I thought of this as I was reading Kingsjoy's (David's) latest blog...
There is a song that has been a cry of my heart for much of my life...
"There Must Be More" by David Ruis
Lord I groan, Lord I kneel
I'm crying out for something real
For I know, deep in my soul,
There must be more
Lord, I'm tired
Yes, I'm weak
I need Your Power to work in me
'Cause I can't let go - I keep holding on
There must be more
There must be more
River flow
Fire Burn
Holy Spirit breathe on me
There is such a renewed hunger in me to know God so much deeper. I realize that this is an unexhaustable pursuit - I mean that He is unexhaustable, and though I know Him deeper and deeper, His depth is infinite. He is completely amazing and wonderful - the kindest person I have ever known. He is my friend, my God, the Lover of my soul, the Lifter of my head, my salvation, my restorer, my sin-bearer, my burden-bearer, my ISHI (husband), my comforter... and so much more.

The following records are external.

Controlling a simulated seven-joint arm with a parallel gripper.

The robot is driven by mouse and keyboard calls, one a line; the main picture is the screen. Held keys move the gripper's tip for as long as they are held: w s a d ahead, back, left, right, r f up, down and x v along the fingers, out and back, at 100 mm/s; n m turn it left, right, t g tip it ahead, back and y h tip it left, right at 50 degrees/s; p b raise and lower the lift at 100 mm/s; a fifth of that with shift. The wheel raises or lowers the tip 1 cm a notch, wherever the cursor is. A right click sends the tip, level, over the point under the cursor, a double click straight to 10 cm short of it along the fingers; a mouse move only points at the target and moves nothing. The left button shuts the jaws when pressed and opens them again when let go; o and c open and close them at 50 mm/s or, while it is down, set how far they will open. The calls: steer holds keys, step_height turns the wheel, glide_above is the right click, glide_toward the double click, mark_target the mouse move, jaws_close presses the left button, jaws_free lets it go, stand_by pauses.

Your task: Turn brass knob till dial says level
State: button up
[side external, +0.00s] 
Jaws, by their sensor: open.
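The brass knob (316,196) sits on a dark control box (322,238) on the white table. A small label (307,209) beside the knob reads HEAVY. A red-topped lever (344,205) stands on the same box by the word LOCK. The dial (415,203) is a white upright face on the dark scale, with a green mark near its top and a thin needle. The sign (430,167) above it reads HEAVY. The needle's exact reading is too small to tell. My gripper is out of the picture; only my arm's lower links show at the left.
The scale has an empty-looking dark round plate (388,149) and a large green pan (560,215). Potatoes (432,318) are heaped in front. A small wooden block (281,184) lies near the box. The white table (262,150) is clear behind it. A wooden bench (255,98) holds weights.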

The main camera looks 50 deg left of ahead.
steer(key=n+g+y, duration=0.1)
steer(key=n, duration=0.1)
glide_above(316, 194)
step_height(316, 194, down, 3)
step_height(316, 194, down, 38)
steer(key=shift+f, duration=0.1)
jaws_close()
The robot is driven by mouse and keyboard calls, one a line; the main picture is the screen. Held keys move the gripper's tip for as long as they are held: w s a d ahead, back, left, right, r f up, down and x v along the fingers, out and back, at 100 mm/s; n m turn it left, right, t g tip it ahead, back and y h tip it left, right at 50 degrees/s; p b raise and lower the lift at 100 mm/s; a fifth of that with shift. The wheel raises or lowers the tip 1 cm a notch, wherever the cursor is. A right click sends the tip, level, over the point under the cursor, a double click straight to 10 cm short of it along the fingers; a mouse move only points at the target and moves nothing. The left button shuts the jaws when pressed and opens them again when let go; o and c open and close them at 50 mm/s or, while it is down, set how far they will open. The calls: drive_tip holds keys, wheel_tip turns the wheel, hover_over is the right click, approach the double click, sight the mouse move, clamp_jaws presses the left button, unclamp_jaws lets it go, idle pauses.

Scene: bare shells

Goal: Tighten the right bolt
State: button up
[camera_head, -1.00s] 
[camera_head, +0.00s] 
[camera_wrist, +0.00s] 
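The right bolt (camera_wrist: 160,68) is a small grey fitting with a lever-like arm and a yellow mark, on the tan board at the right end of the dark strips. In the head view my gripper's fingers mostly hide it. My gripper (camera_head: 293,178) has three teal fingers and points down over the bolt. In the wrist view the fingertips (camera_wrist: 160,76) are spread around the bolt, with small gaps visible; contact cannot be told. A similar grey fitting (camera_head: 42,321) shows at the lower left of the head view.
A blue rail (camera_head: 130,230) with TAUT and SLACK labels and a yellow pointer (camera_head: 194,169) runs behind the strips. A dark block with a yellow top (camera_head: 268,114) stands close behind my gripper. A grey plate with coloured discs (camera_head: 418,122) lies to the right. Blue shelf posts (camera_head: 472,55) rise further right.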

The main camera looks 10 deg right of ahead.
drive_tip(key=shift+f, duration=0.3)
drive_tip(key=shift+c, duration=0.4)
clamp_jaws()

Yesterday was one of those "Verse 2" days, from the song above. I was so tired, and so weak. Our circumstances sometimes feel so completely overwhelming to me. On those days, I really need His Power to work in me, to do what needs to be done, to love those around me through me, to keep me consistently kind and gentle toward those I love, and to express transparently my love for Kim, and really appreciate her fully, in a way that she can understand and enjoy.
Hosea 6 -
"Come, and let us return to Yahweh; for he has torn us to pieces, and he will heal us; he has injured us, and he will bind up our wounds. 6:2 After two days he will revive us. On the third day he will raise us up, and we will live before him. 6:3 Let us acknowledge Yahweh. Let us press on to know Yahweh. As surely as the sun rises, Yahweh will appear. He will come to us like the rain, like the spring rain that waters the earth." |
It is amazing how God has used our relationship to break our hearts, bind up the brokenness, lift us up and heal us. It is so humbling to be totally transparent - for nothing to be hidden from someone you love so much. For that person to see your flaws and still love and like you. Oh, how my heart has been ravaged. I am broken, the wound is bound up, and I know the lifting and healing is coming, but oh, how I long for it. How hard it is to wait. So hard to want so badly to be healed and restored, but to have to wait for it. It would seem cruel if it were not for the knowing that all things are working together for our good. Somehow, this is little comfort while walking through this time, and yet I hold on... longing for the day. I am in such need of "watering"...
Jeff
4 comments:
"I am broken, the wound is bound up, and I know the lifting and healing is coming, but oh, how I long for it. How hard it is to wait. So hard to want so badly to be healed and restored, but to have to wait for it."
Dude your are so spot on! I can feel exactly what you are talking about...how crazy is this conversation stretching across the globe! Surely the LORD is in this place.
Yes, He is. And yet, this is so very painful and so very difficult.
More when I can...
Jeff
i have never read this verse in hosea. such power in that. i'm glad that you found strength in his word. know that we are praying for you and kim both.... i pray that you will be revived and that you will be able to live before him, truly live.... i know that's what michael and i are working towards... really living. not this "just getting by" kind of life... but that abundant life that Jesus talks about. you are in our thoughts.
Well, what I didn't know was that the 3 days were LITERALLY 3 days! Wow! Most painful thing we've ever experienced... and that's saying something!
Anyway, wow, the difference!!! When God does it like this, it's amazing!!!
We are now living completely transparently together, and are bonded more deeply than ever before. The price felt heavy during the 3 days, but OH WOW! WELL WORTH IT!
Thanks for your prayers and friendship.